Saturday, January 16, 2010

What My Child is Reading - January 16, 2010

I'm afraid we're still reading through the tales of Hans Christian Andersen. He wrote a lot of stories. Although they were written more than a century ago (in fact, nearly two centuries ago), many, if not most, of the central themes, are still relevant today.

So this week, we had some fun with Hans Christian Andersen, and took a look at more recent adaptations of his stories.

Thumbelina, retold and illustrated by Lauren Mills, is a softer, and shorter, version of the story, but still a little wordy for my youngest. All of the children appreciated the fanciful, water color illustrations. But, the older children were a disturbed, that every creature who met Thumbelina along the way either wanted to marry her, or marry her off.

The Little Mermaid, adapted by Rachel Isadora, is not the Disney "classic" many children are use to. It is a dark tale of unrequited love, and the desire for an eternal soul (theologically skewed, as it is). The illustrations are dramatic, and intriguing. The younger children were fascinated, and terrified by the depiction of the sea witch, while the older children thought the mermaids needed some clothing.

for sure! for sure!, illustrated by Stefan Czernecki, and translated by Mus White, was a new one to me. It is a story about the nature of gossip, set in a chicken coop. The younger children adored Czernecki's simply drawn, colorful chickens, but the message of the story went straight over their heads.

Dom DeLuise's The Nightingale, illustrated by Christopher Santoro, takes a lot of liberties with the story, while retaining the central message. The illustrations are terrifically fun. And, there is the bonus of two recipes, and a simple piano score of "The Nightingale's Song", for the children to try out.

The Dinosaur's New Clothes, by Diane Goode is also amusing. The story is clear, and the illustrations are busy, and fantastic. Needless to say, it was a big hit with the six year old boy of the house.

The Princess and The Pea, adapted by Rachel Isadora, stayed pretty true to the story, but through bright, and playful illustrations, changed the setting to Africa. There are also three different African greetings thrown in, just for fun.

My oldest daughter is reading The Princess Test,by Gail Carson Levine a short chapter book based on The Princess and The Pea. Levine is also the author of Ella Enchanted. From what my daughter has told me of it so far, it sounds very good. When she's finished with it, I think I'll read it myself.

And finally, we are still working our way through The Snow Queen, adapted by Naomi Lewis, and absolutely beautifully illustrated by Christian Birmingham.

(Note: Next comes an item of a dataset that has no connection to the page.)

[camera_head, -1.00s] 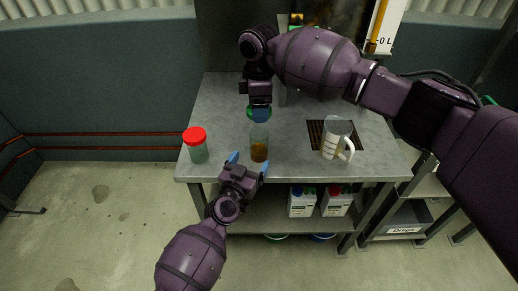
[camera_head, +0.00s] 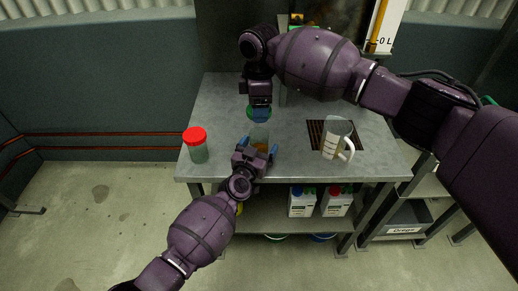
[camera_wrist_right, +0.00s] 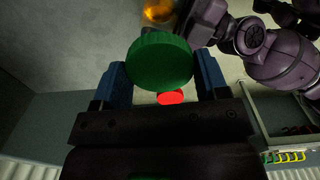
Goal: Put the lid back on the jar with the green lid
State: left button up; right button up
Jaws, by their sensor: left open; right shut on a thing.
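The open clear jar (camera_head: 260,134) with orange-brown contents stands upright near the front of the table. Its contents also show at the top of the right wrist view (camera_wrist_right: 158,10). My left gripper (camera_head: 258,147) is open, with its blue fingers on either side of the jar's lower part; contact cannot be told. My right gripper (camera_head: 260,114) is shut on the green lid (camera_wrist_right: 160,60), holding it by the sides. The lid's edge also shows in the head view (camera_head: 250,112), above and behind the jar's mouth.
A red-lidded jar (camera_head: 196,145) stands at the table's left front. White bottles (camera_head: 301,202) stand on the lower shelf. The table top (camera_head: 222,100) is bare at back left.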

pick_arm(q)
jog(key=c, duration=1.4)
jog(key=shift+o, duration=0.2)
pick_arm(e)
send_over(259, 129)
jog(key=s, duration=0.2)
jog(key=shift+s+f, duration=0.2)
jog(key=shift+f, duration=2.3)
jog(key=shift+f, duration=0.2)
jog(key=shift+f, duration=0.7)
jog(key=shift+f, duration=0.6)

I'll let you know more about that, when we get to the end.

In the meantime, you can find even more recommendations, and reviews of children's literature, at the What My Child is Reading link up, hosted by Mouse Grows, Mouse Learns.

It's great to be a homeschooler.


Debbie said...

All your books sound great. I have heard about The Princess and The Pea, but we haven't read it yet.

Natalie PlanetSmarty said...

How fascinating to read about so many different adaptations of Andersen's work. I am curious - did any of them really appeal to your youngest? Mine is NOT good about even remotely scary or sad stories, and she never really warmed to either An Ugly Duckling or Thumbelina.

An Almost Unschooling Mom said...

I'm finding the illustrations make or break the stories for the children. The Dinosaur's New Clothes, for example, was wonderful because of the depiction of Versailles - and there was a different fairy tale illustrated on each of the Emperor's outfits (except of course, the last).

Nicole {tired, need sleep} said...

Wow, all of these sound so great... I'm such a fan of fairytales anyway, and while I normally don't like modernized adaptations, some of these really sound like they are worth reading. Thanks!

Ticia said...

I love fairy tales, but go back and forth on Hans Christian Anderson. He has great ideas, but they are so tragic. On the other hand that's the way a lot of the classic fairy tales are in their original form.